Our Stay near Bardenas reales
There was no lodging in Bardenas Reales National Park, so we had to look for accommodation in a town nearest to the Park. We found “Apartmento Lizanzu1” under booking.com and the cost was €120 for two nights. The apartment looked good in the listing. It had two bedrooms, a living room, a dining room and a full kitchen. We definitely did not need two bedrooms but this apartment was the best in terms of facility, price, carpark and location.
We had no problem finding the apartment even though the co-ordinates given on booking.com was not very accurate, it was a few doors down the road. Before our arrival we had already picked out the correct co-ordinates based on the photos of the external facade of the apartment shown in booking.com and the street view on google map.

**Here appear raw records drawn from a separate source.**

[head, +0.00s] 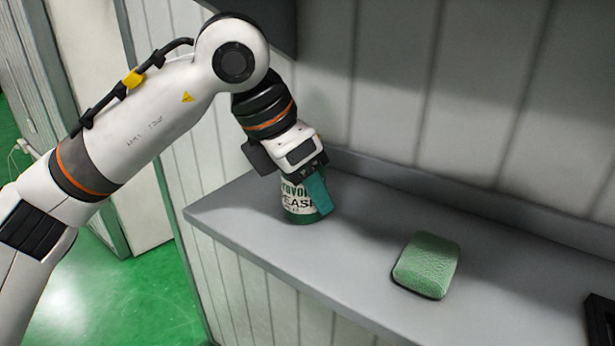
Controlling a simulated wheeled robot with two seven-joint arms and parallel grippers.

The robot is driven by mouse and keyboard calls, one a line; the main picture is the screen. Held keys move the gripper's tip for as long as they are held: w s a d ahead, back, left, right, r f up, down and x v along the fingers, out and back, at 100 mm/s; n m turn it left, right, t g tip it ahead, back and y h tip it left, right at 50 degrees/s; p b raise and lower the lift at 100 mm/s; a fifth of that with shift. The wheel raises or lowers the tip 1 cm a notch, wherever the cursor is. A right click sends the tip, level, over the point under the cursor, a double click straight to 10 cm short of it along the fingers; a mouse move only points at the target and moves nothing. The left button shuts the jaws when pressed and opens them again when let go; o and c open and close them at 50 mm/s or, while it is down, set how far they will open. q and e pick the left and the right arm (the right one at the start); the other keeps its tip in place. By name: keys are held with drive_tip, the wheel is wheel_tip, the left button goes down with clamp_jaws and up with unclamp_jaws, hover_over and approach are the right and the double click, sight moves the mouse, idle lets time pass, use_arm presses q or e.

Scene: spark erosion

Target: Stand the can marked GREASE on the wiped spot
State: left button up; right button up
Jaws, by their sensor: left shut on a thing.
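The can marked GREASE (298,207) is green with a pale label, of which "EASE" partly shows. It is upright at the left end of the grey shelf (350,255); I cannot tell whether its base touches the surface. My left gripper (305,190) comes down from above and is shut on the can, with a teal finger against its right side. The gripper hides the can's top. I cannot make out a distinct wiped spot on the shelf. My right gripper is not in view.
A green sponge (428,265) lies on the shelf to the right of the can. A dark object (600,322) is cut off at the lower right edge. The shelf between can and sponge is clear. A panelled wall (430,90) rises behind.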

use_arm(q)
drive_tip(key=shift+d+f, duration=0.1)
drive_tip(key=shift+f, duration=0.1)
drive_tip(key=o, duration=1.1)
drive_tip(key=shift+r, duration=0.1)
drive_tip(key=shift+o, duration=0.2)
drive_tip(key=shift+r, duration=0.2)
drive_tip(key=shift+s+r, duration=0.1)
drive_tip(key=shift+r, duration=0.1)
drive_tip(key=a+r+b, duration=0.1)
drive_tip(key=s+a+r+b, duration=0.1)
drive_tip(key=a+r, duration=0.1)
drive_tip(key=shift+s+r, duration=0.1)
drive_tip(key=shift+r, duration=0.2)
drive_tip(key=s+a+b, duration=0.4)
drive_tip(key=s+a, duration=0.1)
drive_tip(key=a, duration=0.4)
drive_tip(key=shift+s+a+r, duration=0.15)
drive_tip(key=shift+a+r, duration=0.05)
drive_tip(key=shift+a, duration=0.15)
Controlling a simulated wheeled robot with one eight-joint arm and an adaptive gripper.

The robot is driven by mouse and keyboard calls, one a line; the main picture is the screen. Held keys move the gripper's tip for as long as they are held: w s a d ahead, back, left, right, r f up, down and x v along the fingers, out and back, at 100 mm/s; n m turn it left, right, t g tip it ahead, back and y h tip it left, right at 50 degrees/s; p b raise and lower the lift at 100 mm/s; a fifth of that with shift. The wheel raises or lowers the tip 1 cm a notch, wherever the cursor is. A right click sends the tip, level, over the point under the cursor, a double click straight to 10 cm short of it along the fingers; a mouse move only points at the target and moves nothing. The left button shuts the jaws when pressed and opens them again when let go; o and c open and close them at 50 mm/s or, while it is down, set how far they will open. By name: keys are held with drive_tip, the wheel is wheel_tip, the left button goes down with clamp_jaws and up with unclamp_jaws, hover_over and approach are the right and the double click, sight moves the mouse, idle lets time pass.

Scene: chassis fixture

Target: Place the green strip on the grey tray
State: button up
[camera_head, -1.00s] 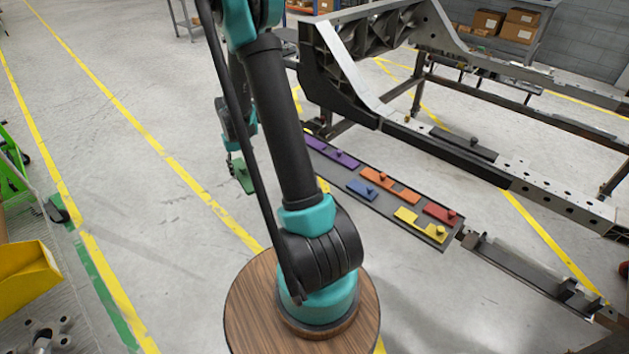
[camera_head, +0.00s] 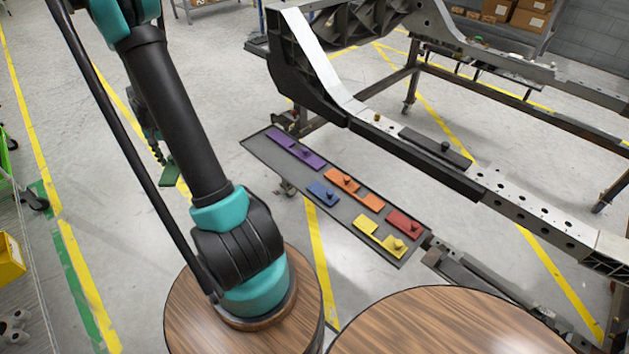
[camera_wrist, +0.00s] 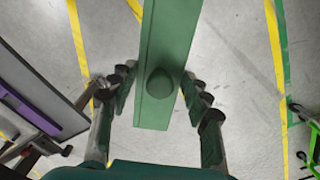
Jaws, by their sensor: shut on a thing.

Before arriving at our rented apartment we had communicated with our host on “Whatsapp” messaging in English, so we were rather surprised when our host could not speak English at all when we met him in person. Anyway through a lot of show-and-hand actions we managed to check in without any issue.
Our apartment was on the third level of the building so there was a bit of climbing up with our bags as there was no lift. Beside that bit of inconvenience everything else was great! The apartment was clean and spacious. There was a stove, oven, huge fridge, microwave, kettle , sink and all the crockeries and utensils. Fantastic it was a full kitchen and cooking would be a breeze.
The apartment had a toilet with shower and towels and all the necessary toiletries. We definitely loved this place. A big, cosy and private place to rest and relax at the end of a day of sightseeing!
Our host had told us that this town was a safe place and parking our car on the street was perfectly fine. Directly below our apartment were a number of free parking spaces (white lines). We managed to park right under our apartment a couple of times and when they were filled we just moved down to another bigger carpark a few doors away.